Work instructions: Pick out each line of the records in which the word "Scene" appears.
** BEGIN Stored records **
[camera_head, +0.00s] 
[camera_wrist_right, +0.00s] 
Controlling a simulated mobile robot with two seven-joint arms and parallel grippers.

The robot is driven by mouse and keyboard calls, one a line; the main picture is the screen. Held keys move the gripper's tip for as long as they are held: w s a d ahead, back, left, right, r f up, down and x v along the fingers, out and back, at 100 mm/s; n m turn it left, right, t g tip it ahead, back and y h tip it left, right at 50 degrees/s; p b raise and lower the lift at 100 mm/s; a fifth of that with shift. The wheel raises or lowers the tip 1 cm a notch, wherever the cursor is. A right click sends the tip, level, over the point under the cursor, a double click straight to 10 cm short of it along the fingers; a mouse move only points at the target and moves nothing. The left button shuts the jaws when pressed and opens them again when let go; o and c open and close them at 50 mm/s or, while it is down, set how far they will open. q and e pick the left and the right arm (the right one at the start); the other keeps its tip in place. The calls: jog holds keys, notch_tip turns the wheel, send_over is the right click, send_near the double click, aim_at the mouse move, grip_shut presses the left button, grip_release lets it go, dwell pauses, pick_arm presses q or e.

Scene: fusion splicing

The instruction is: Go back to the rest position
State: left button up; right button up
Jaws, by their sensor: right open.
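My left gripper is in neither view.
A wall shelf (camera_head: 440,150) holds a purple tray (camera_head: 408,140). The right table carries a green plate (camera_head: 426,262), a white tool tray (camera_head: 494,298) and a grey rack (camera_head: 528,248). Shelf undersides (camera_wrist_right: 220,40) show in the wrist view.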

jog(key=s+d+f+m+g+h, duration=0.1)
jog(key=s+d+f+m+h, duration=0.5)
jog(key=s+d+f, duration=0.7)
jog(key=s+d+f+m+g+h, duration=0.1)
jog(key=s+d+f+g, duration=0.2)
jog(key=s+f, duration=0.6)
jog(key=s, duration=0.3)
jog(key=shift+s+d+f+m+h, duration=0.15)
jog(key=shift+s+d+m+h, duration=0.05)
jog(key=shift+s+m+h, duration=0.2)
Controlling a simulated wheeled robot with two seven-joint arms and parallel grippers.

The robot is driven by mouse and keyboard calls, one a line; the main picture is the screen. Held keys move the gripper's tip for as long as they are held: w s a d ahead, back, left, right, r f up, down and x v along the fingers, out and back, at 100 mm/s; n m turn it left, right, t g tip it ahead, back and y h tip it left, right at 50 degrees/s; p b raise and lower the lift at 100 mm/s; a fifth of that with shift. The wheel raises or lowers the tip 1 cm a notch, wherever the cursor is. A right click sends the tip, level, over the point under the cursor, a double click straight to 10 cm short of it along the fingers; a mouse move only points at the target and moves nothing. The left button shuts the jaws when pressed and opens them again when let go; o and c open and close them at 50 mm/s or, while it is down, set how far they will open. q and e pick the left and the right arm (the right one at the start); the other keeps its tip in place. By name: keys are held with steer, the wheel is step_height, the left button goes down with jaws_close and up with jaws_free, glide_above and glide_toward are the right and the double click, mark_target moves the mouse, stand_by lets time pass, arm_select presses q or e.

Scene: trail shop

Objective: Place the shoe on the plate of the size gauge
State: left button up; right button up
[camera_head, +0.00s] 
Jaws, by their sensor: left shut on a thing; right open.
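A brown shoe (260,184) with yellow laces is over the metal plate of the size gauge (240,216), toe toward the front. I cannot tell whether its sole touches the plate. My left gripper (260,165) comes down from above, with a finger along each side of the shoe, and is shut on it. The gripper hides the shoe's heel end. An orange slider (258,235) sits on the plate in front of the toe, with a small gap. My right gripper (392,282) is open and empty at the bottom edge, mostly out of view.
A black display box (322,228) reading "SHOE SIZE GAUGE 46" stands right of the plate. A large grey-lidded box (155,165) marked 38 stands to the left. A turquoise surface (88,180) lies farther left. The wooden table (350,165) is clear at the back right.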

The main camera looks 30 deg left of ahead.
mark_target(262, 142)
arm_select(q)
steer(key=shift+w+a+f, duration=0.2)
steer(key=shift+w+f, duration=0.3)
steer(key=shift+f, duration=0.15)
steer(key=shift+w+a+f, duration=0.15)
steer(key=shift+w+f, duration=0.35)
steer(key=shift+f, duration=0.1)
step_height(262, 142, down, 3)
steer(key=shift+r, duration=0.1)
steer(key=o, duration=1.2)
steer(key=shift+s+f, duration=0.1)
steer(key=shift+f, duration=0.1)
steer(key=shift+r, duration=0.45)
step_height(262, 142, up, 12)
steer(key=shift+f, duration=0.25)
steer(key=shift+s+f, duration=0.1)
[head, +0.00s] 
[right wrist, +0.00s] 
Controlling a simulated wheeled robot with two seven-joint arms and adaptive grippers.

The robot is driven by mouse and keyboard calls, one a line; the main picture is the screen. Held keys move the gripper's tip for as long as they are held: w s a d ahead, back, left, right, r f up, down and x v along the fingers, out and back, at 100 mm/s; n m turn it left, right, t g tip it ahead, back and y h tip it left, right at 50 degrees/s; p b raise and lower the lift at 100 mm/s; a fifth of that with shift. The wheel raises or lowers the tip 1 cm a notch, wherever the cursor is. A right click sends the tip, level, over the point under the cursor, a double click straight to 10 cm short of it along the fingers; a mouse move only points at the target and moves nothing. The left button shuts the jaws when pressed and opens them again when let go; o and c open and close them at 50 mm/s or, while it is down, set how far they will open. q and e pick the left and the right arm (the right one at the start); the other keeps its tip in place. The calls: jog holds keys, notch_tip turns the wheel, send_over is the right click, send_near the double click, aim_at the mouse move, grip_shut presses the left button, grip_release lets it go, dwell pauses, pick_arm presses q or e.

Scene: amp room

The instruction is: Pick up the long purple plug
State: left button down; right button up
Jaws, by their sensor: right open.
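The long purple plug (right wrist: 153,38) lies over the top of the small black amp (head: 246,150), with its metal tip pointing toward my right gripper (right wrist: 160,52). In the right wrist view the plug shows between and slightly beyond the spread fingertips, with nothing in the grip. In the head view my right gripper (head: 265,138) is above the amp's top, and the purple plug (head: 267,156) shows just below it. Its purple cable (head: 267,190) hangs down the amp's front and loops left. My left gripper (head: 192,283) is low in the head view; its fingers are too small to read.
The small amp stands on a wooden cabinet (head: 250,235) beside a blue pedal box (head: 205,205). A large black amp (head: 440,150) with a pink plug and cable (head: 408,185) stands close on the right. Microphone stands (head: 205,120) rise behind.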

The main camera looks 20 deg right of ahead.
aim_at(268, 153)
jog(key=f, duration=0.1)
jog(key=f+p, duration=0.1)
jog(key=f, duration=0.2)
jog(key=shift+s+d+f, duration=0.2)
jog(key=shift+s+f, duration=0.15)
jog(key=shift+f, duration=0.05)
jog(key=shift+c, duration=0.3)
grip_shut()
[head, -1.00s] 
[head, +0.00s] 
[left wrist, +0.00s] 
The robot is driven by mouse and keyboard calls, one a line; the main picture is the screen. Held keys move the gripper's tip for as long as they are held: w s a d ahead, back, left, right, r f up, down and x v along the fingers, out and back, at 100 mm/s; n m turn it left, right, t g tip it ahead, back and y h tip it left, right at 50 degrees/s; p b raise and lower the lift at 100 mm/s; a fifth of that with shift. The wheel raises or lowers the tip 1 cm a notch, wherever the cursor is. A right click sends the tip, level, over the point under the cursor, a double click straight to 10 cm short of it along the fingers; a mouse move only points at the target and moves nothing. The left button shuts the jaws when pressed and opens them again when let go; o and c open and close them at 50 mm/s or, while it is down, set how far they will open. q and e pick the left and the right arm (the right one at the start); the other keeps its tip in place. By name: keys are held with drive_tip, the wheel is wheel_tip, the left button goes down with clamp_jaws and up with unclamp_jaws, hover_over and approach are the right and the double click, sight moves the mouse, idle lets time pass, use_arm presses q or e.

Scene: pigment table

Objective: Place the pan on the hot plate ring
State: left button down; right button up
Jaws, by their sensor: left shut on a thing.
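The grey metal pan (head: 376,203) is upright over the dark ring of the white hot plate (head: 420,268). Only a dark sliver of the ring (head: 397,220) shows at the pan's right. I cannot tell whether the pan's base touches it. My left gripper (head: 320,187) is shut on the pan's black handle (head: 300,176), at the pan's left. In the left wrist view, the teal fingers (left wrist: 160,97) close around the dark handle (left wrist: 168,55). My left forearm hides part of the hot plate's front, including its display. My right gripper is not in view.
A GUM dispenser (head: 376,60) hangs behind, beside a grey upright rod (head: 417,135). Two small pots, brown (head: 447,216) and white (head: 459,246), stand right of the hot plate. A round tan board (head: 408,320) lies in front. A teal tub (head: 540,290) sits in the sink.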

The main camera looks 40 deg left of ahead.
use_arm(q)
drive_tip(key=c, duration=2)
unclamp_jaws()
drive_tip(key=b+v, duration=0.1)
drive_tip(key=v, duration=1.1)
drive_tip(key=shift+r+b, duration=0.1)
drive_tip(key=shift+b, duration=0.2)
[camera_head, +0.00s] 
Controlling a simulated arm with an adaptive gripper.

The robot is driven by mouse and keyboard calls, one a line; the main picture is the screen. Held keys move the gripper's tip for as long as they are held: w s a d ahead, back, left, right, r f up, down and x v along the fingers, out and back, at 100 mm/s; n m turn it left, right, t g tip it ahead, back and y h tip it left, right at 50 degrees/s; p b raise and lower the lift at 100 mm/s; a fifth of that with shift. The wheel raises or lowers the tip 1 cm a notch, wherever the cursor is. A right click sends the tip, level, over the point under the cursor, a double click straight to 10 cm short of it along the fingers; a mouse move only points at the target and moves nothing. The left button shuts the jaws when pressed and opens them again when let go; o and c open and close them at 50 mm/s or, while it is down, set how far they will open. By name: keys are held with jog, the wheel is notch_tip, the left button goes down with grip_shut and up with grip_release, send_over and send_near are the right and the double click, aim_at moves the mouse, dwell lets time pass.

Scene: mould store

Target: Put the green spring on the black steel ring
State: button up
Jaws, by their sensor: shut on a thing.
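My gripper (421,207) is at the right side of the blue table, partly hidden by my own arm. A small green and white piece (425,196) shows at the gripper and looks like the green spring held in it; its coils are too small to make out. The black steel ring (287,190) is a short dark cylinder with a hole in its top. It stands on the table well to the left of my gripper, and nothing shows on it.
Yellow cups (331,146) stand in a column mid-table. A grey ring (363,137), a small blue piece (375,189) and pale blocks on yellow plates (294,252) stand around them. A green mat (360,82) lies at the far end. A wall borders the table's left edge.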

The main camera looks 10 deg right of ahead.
** END Stored records **
Answer:
Scene: fusion splicing
Scene: trail shop
Scene: amp room
Scene: pigment table
Scene: mould store

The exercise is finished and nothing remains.